Your task.
Pull out every line containing the string "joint".

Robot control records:
>> Start

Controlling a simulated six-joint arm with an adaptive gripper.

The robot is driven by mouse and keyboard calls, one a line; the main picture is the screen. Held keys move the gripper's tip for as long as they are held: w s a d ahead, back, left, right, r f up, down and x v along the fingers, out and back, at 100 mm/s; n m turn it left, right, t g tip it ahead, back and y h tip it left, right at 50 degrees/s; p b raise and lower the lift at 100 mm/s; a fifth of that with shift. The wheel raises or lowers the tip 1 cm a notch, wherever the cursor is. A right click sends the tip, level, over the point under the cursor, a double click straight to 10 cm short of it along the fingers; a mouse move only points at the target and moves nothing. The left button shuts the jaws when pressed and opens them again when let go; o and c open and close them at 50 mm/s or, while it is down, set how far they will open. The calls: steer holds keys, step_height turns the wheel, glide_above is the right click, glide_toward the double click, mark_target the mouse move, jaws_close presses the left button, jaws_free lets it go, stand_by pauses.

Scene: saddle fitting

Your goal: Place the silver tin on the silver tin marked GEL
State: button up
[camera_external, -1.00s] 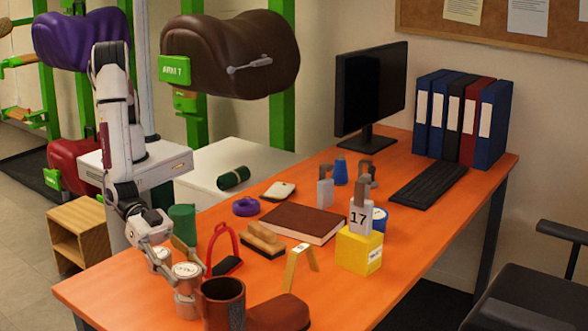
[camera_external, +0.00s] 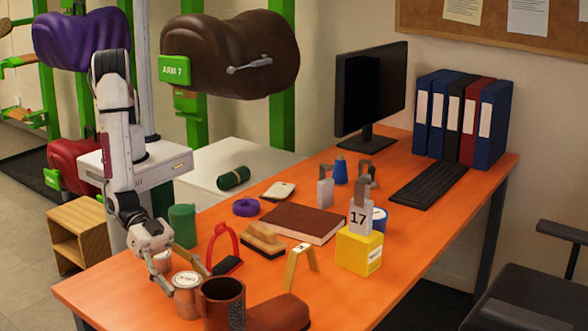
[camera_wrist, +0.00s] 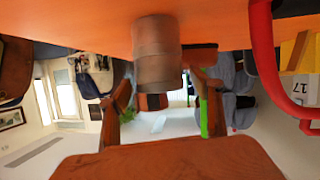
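Two silver tins stand stacked, one on the other, near the front left of the desk. The upper tin (camera_external: 186,281) has a pale lid with lettering too small to read. The stack also shows upside down in the wrist view, with an upper tin (camera_wrist: 157,73) and a lower tin (camera_wrist: 156,36) touching. The GEL marking cannot be read.
A red stirrup (camera_external: 219,243), a brush (camera_external: 262,240) and a wooden stand (camera_external: 298,266) are further right. A green tin-like container (camera_external: 183,226) stands behind. The desk's left edge is near.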

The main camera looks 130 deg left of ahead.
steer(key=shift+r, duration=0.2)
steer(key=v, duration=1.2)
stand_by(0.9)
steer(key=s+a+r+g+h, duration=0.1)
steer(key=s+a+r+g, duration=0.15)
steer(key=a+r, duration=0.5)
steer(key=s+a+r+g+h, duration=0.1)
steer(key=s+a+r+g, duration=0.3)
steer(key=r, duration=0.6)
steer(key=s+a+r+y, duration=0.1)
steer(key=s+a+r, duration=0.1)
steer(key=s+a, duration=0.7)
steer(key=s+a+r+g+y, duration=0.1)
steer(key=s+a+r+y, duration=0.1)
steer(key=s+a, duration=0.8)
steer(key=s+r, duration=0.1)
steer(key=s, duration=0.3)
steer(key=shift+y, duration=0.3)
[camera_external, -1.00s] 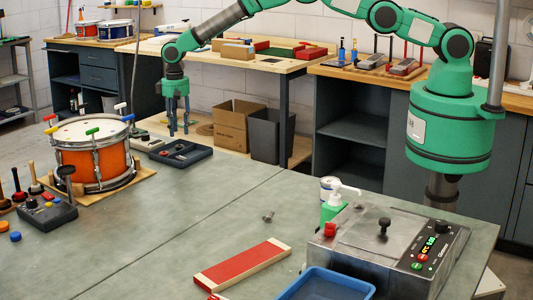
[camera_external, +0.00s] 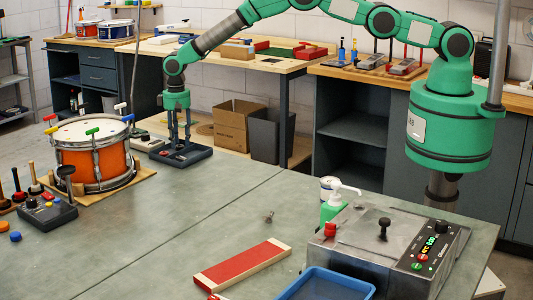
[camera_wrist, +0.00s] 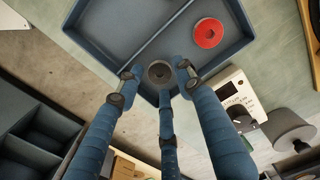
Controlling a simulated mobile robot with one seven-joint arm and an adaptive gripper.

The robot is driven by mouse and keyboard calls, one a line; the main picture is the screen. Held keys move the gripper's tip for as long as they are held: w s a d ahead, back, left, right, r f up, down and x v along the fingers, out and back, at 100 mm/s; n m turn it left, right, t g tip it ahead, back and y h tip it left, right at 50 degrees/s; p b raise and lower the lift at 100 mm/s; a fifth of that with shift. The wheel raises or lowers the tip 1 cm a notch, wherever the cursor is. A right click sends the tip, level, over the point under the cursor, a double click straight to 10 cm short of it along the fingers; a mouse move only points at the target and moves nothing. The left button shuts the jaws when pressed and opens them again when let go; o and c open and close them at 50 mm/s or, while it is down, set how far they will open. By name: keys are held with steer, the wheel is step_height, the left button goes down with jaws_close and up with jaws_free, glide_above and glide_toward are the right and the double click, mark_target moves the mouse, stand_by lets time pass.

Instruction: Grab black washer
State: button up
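The black washer (camera_wrist: 159,72) is a dark ring with a hole, lying in the blue-grey tray (camera_wrist: 120,20) close to a corner in the wrist view. A red washer (camera_wrist: 208,32) lies in the same tray, up and to the right of it. My three-fingered gripper (camera_wrist: 160,82) is open, with its fingertips spread around the black washer and gaps visible between them and it. In the external view my gripper (camera_external: 180,146) points straight down, low over the tray (camera_external: 200,158). The black washer cannot be made out there.
An orange drum (camera_external: 95,158) stands left of the tray. A white device (camera_wrist: 238,95) sits close beside the tray. A cardboard box (camera_external: 238,125) and a dark bin (camera_external: 270,135) stand behind. The bench centre is mostly clear.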

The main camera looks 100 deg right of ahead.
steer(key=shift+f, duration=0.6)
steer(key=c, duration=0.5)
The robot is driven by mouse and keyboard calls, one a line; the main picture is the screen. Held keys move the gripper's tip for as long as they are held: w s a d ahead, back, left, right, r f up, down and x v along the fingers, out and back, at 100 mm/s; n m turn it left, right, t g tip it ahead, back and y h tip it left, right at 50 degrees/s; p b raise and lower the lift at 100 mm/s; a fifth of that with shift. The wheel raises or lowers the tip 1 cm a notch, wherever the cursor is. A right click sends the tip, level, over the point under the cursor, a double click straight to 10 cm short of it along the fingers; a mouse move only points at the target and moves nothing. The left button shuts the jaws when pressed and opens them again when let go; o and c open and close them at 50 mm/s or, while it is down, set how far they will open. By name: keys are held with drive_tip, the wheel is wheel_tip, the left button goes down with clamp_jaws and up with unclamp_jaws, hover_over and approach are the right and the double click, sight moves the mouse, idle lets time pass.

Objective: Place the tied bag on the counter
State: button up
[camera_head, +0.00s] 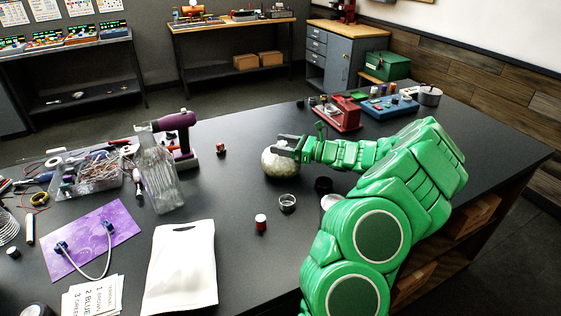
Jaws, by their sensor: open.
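A pale, rounded bundle (281,163), which looks like the tied bag, is at the middle of the dark counter (235,195). It appears to rest on the counter surface. My gripper (290,146) is at the top of the bundle, its dark fingers pointing left. The fingers are open and overlap the bundle's top in this view; I cannot tell whether they touch it. The bundle's top and any knot are hidden behind the fingers.
A flat white bag (180,268) with a handle slot lies in front. A red device (338,113) is behind. Clutter covers the left.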

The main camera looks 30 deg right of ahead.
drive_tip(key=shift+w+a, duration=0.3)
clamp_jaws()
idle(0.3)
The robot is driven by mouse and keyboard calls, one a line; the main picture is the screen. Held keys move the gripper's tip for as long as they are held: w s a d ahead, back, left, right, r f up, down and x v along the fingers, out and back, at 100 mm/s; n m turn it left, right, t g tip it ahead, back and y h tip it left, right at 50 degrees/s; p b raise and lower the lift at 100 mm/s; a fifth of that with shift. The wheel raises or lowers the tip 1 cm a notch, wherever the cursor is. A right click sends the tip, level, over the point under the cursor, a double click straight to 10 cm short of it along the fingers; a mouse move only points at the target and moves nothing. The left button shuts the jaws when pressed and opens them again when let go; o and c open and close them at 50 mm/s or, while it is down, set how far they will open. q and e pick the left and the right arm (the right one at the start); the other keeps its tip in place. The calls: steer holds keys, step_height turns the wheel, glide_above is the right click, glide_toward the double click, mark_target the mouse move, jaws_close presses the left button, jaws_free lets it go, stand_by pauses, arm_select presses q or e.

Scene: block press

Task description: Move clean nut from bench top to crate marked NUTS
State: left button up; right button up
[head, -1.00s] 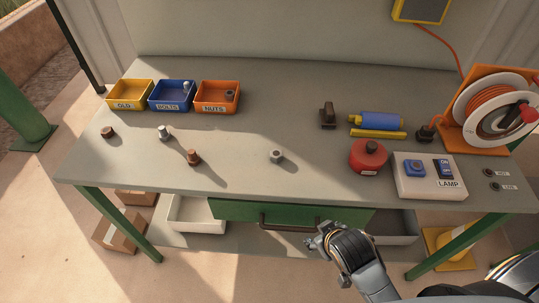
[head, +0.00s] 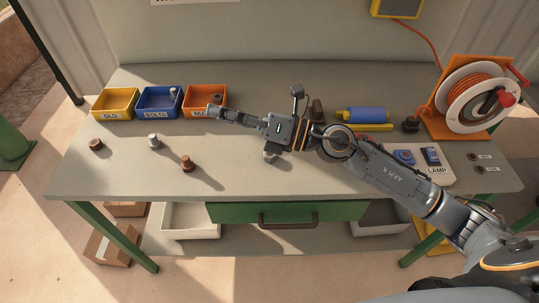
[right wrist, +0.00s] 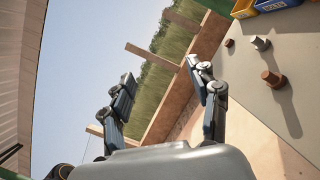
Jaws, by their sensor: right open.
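The clean nut (head: 270,157), a small grey piece, lies on the bench top (head: 235,172), just in front of my right gripper's palm and partly covered by it. The orange crate marked NUTS (head: 222,91) stands at the back left; my gripper's fingers cover part of its front and label. My right gripper (head: 214,111) reaches left over the bench, fingertips in front of that crate. In the right wrist view its two fingers (right wrist: 168,92) are spread apart with nothing between them. The clean nut does not show there. My left gripper is not in view.
The blue BOLTS crate (head: 159,114) and yellow OLD crate (head: 114,116) stand beside NUTS. A rusty nut (head: 95,145), grey bolt (head: 154,142) and rusty bolt (head: 187,164) stand front left.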

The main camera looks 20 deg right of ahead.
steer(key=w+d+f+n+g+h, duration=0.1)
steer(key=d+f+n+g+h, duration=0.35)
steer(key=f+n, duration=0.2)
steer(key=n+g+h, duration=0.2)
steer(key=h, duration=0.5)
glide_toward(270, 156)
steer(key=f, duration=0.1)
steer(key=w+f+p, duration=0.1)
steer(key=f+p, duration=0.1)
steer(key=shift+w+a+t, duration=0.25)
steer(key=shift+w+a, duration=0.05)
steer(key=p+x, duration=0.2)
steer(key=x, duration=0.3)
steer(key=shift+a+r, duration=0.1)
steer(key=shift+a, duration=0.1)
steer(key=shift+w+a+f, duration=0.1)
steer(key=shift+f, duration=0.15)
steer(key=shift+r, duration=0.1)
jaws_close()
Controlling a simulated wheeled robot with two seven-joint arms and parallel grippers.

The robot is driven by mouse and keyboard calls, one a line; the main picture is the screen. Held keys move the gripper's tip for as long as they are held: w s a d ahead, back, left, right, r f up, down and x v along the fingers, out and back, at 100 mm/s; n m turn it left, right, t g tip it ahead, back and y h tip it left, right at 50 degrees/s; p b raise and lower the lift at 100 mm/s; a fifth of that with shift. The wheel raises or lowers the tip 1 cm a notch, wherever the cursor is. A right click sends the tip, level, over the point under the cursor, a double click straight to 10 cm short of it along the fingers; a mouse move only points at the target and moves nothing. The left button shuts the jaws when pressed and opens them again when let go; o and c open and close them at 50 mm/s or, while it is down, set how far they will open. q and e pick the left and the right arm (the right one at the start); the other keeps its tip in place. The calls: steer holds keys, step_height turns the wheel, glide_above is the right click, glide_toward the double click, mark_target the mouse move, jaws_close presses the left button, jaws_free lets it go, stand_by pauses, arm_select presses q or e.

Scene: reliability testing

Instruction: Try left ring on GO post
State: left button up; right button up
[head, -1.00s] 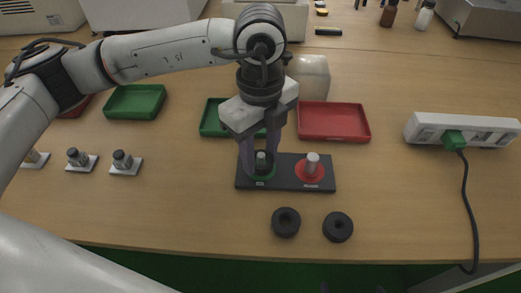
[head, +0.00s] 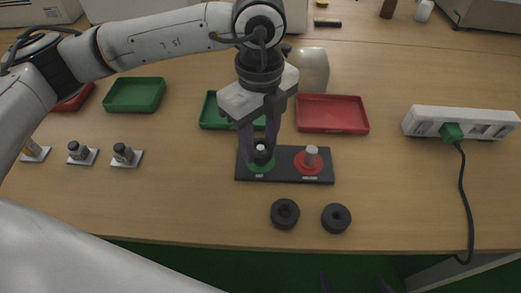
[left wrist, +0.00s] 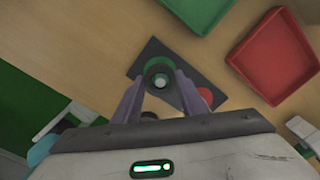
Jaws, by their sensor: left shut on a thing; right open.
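A dark plate (head: 284,178) carries two pale posts. The GO post (head: 261,148) stands on a green disc at the plate's left, and the other post (head: 311,152) on a red disc. My left gripper (head: 262,153) points down over the GO post, shut on a dark ring (head: 263,159). The ring appears to be around the GO post; its exact height is hard to tell. In the left wrist view the post's pale top (left wrist: 160,82) shows inside the ring, between my fingers. Two more dark rings (head: 285,213) (head: 336,218) lie in front of the plate. My right gripper (head: 353,285) is open and empty at the bottom edge.
Green trays (head: 135,108) (head: 209,124) and a red tray (head: 332,130) stand behind the plate. Several small parts on white bases (head: 127,158) stand at left. A power strip (head: 411,120) with a green plug and cable is at right.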

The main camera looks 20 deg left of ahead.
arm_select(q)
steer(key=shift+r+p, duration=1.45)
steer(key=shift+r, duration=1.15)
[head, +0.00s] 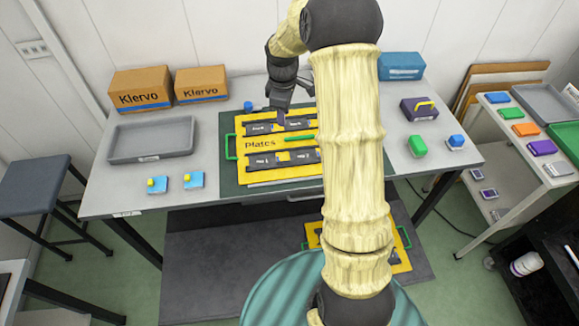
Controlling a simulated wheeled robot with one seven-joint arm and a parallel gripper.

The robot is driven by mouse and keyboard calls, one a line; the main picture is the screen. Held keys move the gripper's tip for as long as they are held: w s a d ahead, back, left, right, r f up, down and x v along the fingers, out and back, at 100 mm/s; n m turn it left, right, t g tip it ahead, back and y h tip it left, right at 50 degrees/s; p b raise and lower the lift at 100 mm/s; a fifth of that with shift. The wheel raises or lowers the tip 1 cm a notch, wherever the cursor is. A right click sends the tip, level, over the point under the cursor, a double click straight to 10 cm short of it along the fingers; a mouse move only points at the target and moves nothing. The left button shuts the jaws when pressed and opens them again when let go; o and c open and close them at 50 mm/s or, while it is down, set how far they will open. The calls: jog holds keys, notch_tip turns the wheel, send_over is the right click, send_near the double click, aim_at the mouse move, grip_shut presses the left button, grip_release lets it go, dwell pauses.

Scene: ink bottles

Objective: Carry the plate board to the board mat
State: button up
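A yellow plate board (253,159) lettered "Plates" lies flat on a dark green mat (228,184) on the grey table. It has green handles at its sides and dark plates in two rows. The mat shows around the board's left and front edges. My arm hides the board's right part. My gripper (279,104) is over the back edge of the board, pointing down. Its fingers are small and dark, so I cannot tell whether they are open or touching anything.
A second yellow board (401,257) lies low under the table's front, partly behind my arm. Two Klervo boxes (141,89), a grey tray (151,140) and several small bottles stand on the table. A side table (530,145) stands right, a stool (30,188) left.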

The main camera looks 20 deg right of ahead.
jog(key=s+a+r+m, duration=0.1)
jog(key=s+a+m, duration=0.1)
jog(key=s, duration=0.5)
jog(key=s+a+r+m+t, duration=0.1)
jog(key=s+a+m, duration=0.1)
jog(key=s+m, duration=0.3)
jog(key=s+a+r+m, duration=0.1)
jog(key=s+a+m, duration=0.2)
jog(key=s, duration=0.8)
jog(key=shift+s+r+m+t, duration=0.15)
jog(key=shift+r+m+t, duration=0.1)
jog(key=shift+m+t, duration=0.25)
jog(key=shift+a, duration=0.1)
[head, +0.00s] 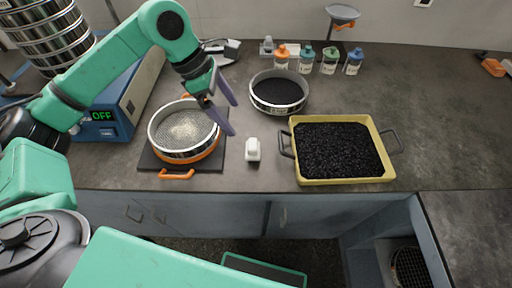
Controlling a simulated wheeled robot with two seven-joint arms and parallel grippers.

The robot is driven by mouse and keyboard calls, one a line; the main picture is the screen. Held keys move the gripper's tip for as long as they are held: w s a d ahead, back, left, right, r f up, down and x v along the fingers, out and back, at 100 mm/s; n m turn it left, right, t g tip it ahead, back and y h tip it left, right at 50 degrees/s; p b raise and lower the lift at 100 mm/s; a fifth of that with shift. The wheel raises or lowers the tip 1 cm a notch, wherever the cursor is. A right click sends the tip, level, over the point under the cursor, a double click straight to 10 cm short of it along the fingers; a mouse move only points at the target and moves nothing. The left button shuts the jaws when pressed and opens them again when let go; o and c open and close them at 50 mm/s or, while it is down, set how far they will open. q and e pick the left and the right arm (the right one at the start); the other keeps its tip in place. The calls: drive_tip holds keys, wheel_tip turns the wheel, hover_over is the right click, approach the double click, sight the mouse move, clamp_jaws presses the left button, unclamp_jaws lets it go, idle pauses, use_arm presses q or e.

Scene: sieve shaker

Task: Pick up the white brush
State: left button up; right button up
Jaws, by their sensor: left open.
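A small white object that looks like the white brush (253,149) stands on the dark counter, between the sieve on the left and the yellow tray on the right. My left gripper (232,118) is open and empty. Its two purplish fingers hang over the right edge of the sieve, up and to the left of the brush and apart from it. My right gripper is not in view.
A mesh sieve (162,142) sits on a dark plate with an orange handle (177,176). A black-filled sieve (278,108), a yellow tray (340,182) of black granules and several bottles (330,61) stand nearby. A blue box reads OFF (103,115).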

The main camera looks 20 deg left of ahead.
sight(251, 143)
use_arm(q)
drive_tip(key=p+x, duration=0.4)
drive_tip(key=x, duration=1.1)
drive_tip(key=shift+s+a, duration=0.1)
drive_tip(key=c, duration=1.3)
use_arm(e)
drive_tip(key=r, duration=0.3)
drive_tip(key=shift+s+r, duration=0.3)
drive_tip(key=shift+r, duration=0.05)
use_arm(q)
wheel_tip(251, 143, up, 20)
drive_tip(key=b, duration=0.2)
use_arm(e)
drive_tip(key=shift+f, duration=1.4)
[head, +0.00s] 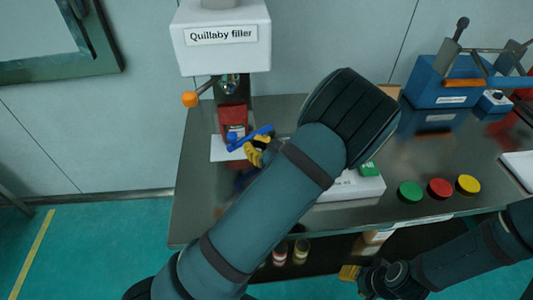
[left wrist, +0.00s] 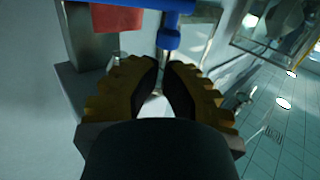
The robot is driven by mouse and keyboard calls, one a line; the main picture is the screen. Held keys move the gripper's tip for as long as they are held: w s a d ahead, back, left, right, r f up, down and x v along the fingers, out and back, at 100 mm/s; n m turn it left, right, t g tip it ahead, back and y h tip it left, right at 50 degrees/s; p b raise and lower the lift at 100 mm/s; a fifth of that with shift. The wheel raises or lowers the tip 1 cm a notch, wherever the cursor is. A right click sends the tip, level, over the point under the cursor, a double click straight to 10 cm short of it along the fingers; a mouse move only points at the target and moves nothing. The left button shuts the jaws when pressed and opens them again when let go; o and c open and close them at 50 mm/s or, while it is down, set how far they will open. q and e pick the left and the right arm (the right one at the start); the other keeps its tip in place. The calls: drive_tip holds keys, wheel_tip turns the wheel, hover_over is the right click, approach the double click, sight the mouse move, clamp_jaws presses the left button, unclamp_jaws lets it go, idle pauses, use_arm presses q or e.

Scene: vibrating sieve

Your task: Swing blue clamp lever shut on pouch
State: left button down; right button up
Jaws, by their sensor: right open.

>> End

Output.
Controlling a simulated six-joint arm with an adaptive gripper.
Controlling a simulated mobile robot with one seven-joint arm and an adaptive gripper.
Controlling a simulated wheeled robot with two seven-joint arms and parallel grippers.
Controlling a simulated wheeled robot with one seven-joint arm and a parallel gripper.
Controlling a simulated wheeled robot with two seven-joint arms and parallel grippers.

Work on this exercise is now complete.